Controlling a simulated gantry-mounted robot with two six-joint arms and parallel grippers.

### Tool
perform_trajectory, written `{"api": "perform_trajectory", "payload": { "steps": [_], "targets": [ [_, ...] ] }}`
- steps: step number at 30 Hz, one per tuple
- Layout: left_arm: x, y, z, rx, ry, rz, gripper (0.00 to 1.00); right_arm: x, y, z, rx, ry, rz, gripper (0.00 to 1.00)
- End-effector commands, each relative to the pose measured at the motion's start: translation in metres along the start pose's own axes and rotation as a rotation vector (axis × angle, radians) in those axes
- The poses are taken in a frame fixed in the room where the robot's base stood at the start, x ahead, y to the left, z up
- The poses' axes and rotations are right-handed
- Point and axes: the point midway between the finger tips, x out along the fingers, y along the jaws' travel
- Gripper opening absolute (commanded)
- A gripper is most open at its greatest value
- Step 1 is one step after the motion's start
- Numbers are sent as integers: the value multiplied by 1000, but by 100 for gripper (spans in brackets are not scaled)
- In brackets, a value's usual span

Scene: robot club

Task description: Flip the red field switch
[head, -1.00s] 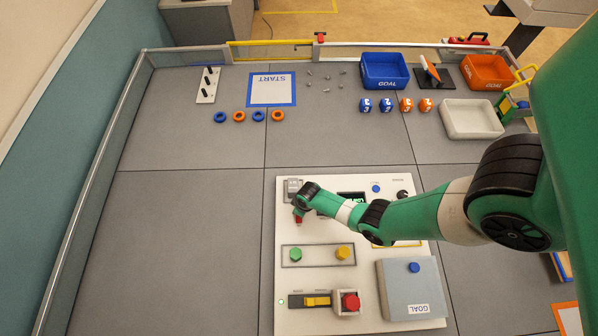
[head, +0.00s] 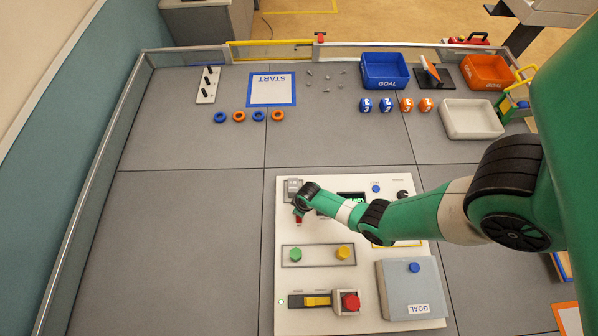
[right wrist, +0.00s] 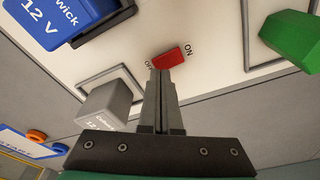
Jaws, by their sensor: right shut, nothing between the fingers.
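The red field switch (right wrist: 170,57) shows in the right wrist view, between an ON label on its right and a partly hidden OFF label on its left. I cannot tell which side is pressed down. My right gripper (right wrist: 160,75) is shut and empty, its fingertips right at the switch's near edge by the OFF label; contact is unclear. In the head view, my right gripper (head: 299,210) points down over the upper left of the white panel (head: 310,260), with a bit of red at its tip. My left gripper is not in view.
A grey block (right wrist: 105,105) and a blue 12 V block (right wrist: 65,15) stand left of the switch, a green knob (right wrist: 292,38) to the right. The panel also has a yellow knob (head: 343,253), a red knob (head: 351,302) and a grey box (head: 405,285). Floor left of the panel is clear.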

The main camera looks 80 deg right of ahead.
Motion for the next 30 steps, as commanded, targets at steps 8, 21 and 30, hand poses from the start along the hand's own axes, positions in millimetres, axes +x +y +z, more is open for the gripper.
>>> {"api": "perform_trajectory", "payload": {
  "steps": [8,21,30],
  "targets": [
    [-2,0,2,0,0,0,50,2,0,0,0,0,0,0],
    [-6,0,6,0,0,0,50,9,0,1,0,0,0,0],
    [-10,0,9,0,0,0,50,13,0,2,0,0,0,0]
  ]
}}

··········

→ Stated problem
Scan the material above for the string "commanded" and report each line where you find it.

→ Written answer
- Gripper opening absolute (commanded)
Motion for the next 30 steps, as commanded, targets at steps 8, 21 and 30, hand poses from the start along the hand's own axes, positions in millimetres, axes +x +y +z, more is open for the gripper.

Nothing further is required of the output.